Pukul 4 pagi, gue udah bersiap di atas Jembatan Ampera. Waktu itu Jembatan Ampera ditutup untuk kendaraan bermotor, sehingga semua orang yang ingin melihat GMT bisa menyaksikannya dari atas Jembatan kebanggan masyarakat Palembang ini.
Pukul 6 pagi, Jembatan Ampera udah kayak sungai manusia. Penuh banget! Sampai mau ngelangkah aja susah. Semua ingin menyaksikan GMT dari atas jembatan. Diselingi dengan hiburan dari perkusi, band dan MC yang kocak, pesta rakyat Palembang ini menjadi sangat menyenangkan!
Pukul 6.10 pagi, matahari sudah muncul menerangi langit Palembang. Namun semua orang was-was, karena banyak awan yang menghalangi matahari. Padahal, Gerhananya akan mulai sebentar lagi!
Pukul 7.30 pagi, awan sudah mulai menghilang, matahari sudah bersinar lumayan terik. Tapi ada satu masalah, matahari lagi-lagi tertutupi “awan”. Tapi awan itu adalah asap dari pabrik PT. PUSRI. Semua orang deg-deg-an, takut gak bisa liat gerhana dengan maksimal.
MC sudah mulai meminta masyarakat untuk menghitung mundur. Perlahan bulan mulai menutupi matahari, gue udah bersiap dengan kacamata hitam khusus untuk melihat gerhana matahari. Masyarakat padaa tepuk tangan. Tapi beberapa detik kemudian masyarakat pada teriak “woooo!” karena asap yang mulai menutupi lagi matahari.

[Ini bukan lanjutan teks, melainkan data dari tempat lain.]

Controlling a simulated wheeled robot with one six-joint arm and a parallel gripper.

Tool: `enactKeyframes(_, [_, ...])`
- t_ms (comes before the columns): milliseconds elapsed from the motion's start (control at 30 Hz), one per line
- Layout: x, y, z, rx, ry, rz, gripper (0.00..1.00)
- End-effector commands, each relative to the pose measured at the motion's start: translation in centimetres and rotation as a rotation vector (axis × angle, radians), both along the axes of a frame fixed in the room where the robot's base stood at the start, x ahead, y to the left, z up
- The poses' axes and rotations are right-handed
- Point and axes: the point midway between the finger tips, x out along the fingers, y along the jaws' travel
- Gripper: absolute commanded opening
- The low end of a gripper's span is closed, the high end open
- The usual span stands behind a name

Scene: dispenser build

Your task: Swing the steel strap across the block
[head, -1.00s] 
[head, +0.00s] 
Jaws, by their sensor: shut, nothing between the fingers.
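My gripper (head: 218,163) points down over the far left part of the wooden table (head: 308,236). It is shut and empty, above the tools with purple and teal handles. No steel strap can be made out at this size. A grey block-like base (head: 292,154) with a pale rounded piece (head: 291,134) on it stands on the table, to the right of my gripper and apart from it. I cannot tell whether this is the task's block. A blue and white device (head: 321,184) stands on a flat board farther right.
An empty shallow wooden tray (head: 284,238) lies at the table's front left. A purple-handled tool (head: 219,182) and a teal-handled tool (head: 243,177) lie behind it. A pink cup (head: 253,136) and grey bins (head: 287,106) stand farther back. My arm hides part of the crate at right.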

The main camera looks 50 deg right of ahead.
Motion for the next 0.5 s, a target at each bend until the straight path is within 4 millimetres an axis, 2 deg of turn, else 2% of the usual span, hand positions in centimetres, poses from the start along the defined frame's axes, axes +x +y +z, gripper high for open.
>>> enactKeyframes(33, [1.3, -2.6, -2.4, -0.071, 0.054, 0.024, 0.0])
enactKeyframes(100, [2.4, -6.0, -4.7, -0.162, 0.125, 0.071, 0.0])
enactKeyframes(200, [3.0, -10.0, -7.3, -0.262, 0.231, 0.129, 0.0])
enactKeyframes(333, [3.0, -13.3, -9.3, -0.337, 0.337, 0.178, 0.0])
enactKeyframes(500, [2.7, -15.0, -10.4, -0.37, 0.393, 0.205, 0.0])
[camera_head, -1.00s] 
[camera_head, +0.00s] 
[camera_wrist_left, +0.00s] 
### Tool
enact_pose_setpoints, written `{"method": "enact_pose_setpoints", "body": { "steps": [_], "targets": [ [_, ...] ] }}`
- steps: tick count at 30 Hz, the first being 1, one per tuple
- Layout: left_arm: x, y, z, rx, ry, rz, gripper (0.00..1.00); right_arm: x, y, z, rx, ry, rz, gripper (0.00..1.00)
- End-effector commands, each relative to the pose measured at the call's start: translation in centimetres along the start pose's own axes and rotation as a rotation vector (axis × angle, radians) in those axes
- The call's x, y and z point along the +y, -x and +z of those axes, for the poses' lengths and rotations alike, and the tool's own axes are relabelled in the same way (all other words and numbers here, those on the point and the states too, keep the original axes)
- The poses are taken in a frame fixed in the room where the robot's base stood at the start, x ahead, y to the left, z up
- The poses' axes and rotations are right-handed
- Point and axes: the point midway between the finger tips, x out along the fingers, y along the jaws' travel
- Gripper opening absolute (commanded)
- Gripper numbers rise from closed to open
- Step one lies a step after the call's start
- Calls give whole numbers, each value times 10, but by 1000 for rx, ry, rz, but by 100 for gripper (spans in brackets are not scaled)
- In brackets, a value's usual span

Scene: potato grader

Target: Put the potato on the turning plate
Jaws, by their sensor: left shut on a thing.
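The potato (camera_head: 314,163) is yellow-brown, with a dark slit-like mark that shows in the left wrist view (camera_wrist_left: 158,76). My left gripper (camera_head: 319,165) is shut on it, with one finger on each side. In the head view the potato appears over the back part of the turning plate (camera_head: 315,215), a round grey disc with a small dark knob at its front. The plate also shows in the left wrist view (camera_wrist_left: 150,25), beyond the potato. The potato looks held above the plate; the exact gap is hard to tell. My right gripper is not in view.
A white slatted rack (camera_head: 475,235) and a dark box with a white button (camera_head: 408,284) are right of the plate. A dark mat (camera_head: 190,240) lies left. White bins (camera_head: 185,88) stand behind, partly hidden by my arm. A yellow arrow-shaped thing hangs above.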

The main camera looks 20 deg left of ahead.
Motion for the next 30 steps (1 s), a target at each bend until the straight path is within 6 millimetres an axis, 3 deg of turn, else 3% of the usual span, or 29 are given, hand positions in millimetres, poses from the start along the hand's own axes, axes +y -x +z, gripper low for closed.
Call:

Pukul 7.41, bulan sudah menutupi matahari dengan sempurna. Pagi yang tadinya terik dan terang, mendadak gelap kayak malam. Semua orang bersorak dan gak lupa buat foto-foto kejadian itu. Gue sendiri merinding ngerasain kejadian alam itu! Gimana nggak, selama kurang lebih 1 menit, pagi, yang bisanya terang, berubah jadi gelap gulita! Sumpah, merinding abis! Matahari yang tertutup bulan berubah-ubah bentuk dari cekung sedikit, sabit, hingga menjadi berbentuk cahaya cincin. Pemandangan yang cakep banget!
Tapi keseruan itu gak bertahan lama. Selain karena ada “awan” yang mengganggu, bulan pun sudah mulai menjauh lagi dari matahari. Pagi kembali normal dengan cahaya terik matahari. Langit gelap kembali cerah selayaknya pagi hari. Namun, sehabis itu ada lagi yang lebih cakep.
Iya, ada Ibu Dinas Pariwisata Sumsel, Bu Irene di sana. Eaaaaaak!